Begin

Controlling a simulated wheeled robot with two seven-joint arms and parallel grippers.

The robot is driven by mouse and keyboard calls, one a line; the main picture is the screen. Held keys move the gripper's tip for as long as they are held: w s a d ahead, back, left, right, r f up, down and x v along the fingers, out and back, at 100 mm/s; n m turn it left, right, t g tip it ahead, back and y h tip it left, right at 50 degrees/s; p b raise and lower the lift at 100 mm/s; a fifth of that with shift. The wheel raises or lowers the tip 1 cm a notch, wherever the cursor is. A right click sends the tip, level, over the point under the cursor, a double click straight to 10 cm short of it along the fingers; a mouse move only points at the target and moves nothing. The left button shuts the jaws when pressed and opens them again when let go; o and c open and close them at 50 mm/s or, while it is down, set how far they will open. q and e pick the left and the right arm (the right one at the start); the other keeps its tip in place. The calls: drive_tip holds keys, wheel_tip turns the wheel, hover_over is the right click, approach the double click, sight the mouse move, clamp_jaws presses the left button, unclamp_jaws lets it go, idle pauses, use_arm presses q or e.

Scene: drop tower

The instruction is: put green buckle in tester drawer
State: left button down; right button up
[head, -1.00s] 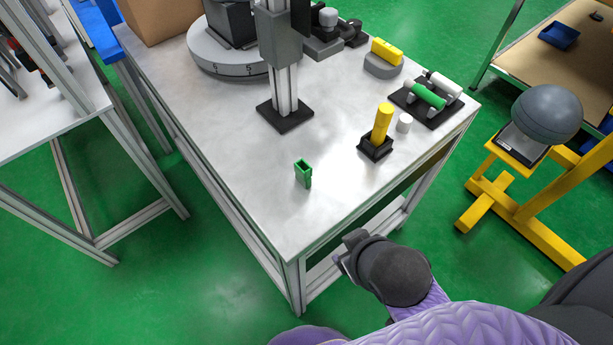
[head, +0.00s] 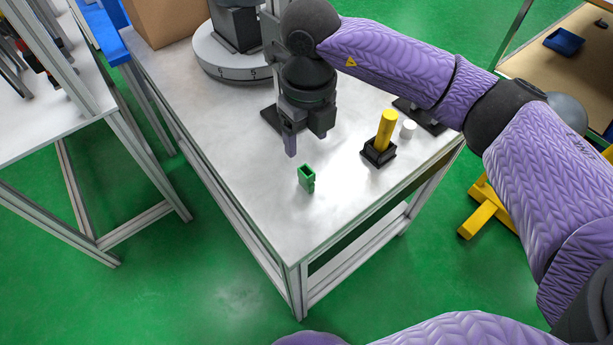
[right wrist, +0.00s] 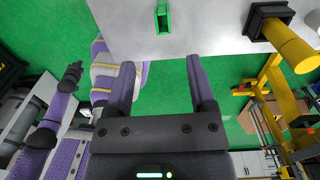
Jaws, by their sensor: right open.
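The green buckle (head: 306,178) stands on the white table near its front corner. It also shows in the right wrist view (right wrist: 162,18), at the top, beyond and between my fingers. My right gripper (head: 305,145) hangs above the table just behind the buckle in the head view, fingers pointing down, apart from it. In the right wrist view the two purple fingers (right wrist: 162,80) are spread and nothing is between them. No tester drawer can be made out in these frames.
A yellow cylinder (head: 386,131) stands in a black holder (head: 379,152) right of the buckle, with a white cap (head: 408,129) beside it. A grey round turntable (head: 228,62) and a cardboard box (head: 165,20) are at the back. The table's front corner is clear.

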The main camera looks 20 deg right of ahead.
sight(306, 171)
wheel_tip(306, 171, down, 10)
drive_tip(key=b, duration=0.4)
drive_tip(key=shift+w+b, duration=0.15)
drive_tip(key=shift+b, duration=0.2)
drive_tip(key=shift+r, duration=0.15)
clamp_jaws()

End

**WRITTEN TASK**
Give every line above again exactly, with no pictures.

**ANSWER TO THIS PROBLEM**
Controlling a simulated wheeled robot with two seven-joint arms and parallel grippers.

The robot is driven by mouse and keyboard calls, one a line; the main picture is the screen. Held keys move the gripper's tip for as long as they are held: w s a d ahead, back, left, right, r f up, down and x v along the fingers, out and back, at 100 mm/s; n m turn it left, right, t g tip it ahead, back and y h tip it left, right at 50 degrees/s; p b raise and lower the lift at 100 mm/s; a fifth of that with shift. The wheel raises or lowers the tip 1 cm a notch, wherever the cursor is. A right click sends the tip, level, over the point under the cursor, a double click straight to 10 cm short of it along the fingers; a mouse move only points at the target and moves nothing. The left button shuts the jaws when pressed and opens them again when let go; o and c open and close them at 50 mm/s or, while it is down, set how far they will open. q and e pick the left and the right arm (the right one at the start); the other keeps its tip in place. The calls: drive_tip holds keys, wheel_tip turns the wheel, hover_over is the right click, approach the double click, sight the mouse move, clamp_jaws presses the left button, unclamp_jaws lets it go, idle pauses, use_arm presses q or e.

Scene: drop tower

The instruction is: put green buckle in tester drawer
State: left button down; right button up
[head, -1.00s] 
[head, +0.00s] 
[right wrist, +0.00s] 
Jaws, by their sensor: right open.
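The green buckle (head: 306,178) stands on the white table near its front corner. It also shows in the right wrist view (right wrist: 162,18), at the top, beyond and between my fingers. My right gripper (head: 305,145) hangs above the table just behind the buckle in the head view, fingers pointing down, apart from it. In the right wrist view the two purple fingers (right wrist: 162,80) are spread and nothing is between them. No tester drawer can be made out in these frames.
A yellow cylinder (head: 386,131) stands in a black holder (head: 379,152) right of the buckle, with a white cap (head: 408,129) beside it. A grey round turntable (head: 228,62) and a cardboard box (head: 165,20) are at the back. The table's front corner is clear.

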The main camera looks 20 deg right of ahead.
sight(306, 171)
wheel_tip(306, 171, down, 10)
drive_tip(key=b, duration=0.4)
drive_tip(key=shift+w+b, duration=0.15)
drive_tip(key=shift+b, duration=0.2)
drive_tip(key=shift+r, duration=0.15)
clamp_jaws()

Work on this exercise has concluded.